Ridgeway has travelled to Highsmith’s remote mountain getaway, his path greased by promises of items that Highsmith wants, in order to obtain her signature on a contract for one more book about her literary anti-hero (The Talented) Tom Ripley (whom Highsmith created in real life). And for somebody so young, he knows a surprising amount about her life and work. What follows his arrival and sizing each other up is a philosophical soul search and creative crisis in the guise of a contest of wills and wits between a woman who won’t acknowledge what drove her into reclusion, and an acolyte who won’t acknowledge his personal need to return with a signed contract.

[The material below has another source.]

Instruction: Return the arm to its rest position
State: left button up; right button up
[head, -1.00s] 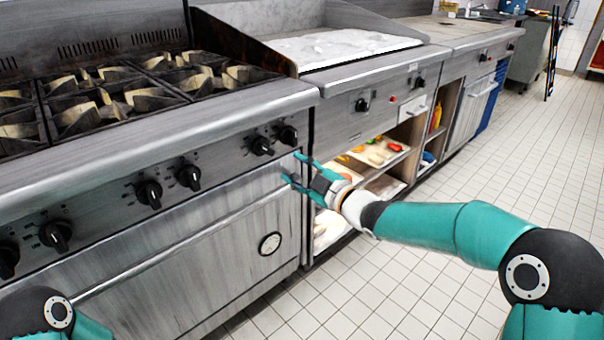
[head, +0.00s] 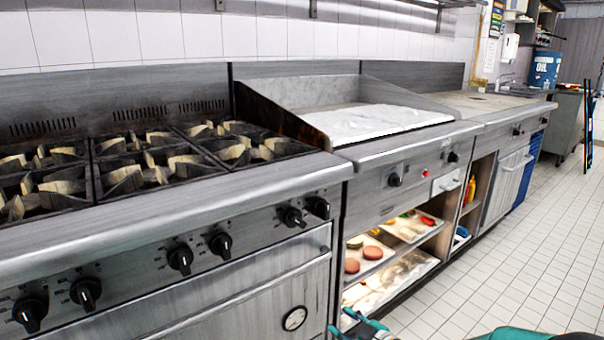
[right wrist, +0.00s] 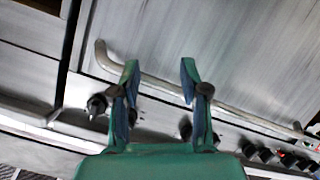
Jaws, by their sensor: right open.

Is the play a psychological thriller? An exposé? A disrobing? Its final turn will leave you to think through the entire play’s basis. Nearly as interesting is how well two characters can carry a full-length play largely on the power of the ideas it embodies: ideas that challenge our prejudices and our conformities, and other ideas that simply express them. But Karen Vickery as Highsmith and Lachlan Ruffy as Edward Ridgeway conveyed their characters’ feelings and thoughts expertly through expression and gesture, and their timing was impeccable. Both actors’ deliveries would probably have carried equally well had they underplayed the characters a little; but Highsmith was in real life evidently vehement to a fault, and there may have been — you’ll know what I mean at the play’s finish — a hidden purpose in Ruffy’s character’s competing ardency about Highsmith’s own need for recognition.
This is a thoughtful production, sounding a ring of literary truth through its choice control of language: a play that, but for its references to e-mail and modern society’s rejection of racism and gender inflexibility, could have been penned decades earlier, when playwrights were writers first and artistes a distant second.
Lovers of words will enjoy its style, thinkers will enjoy its mysteries small and large, and its set is surprisingly lavish.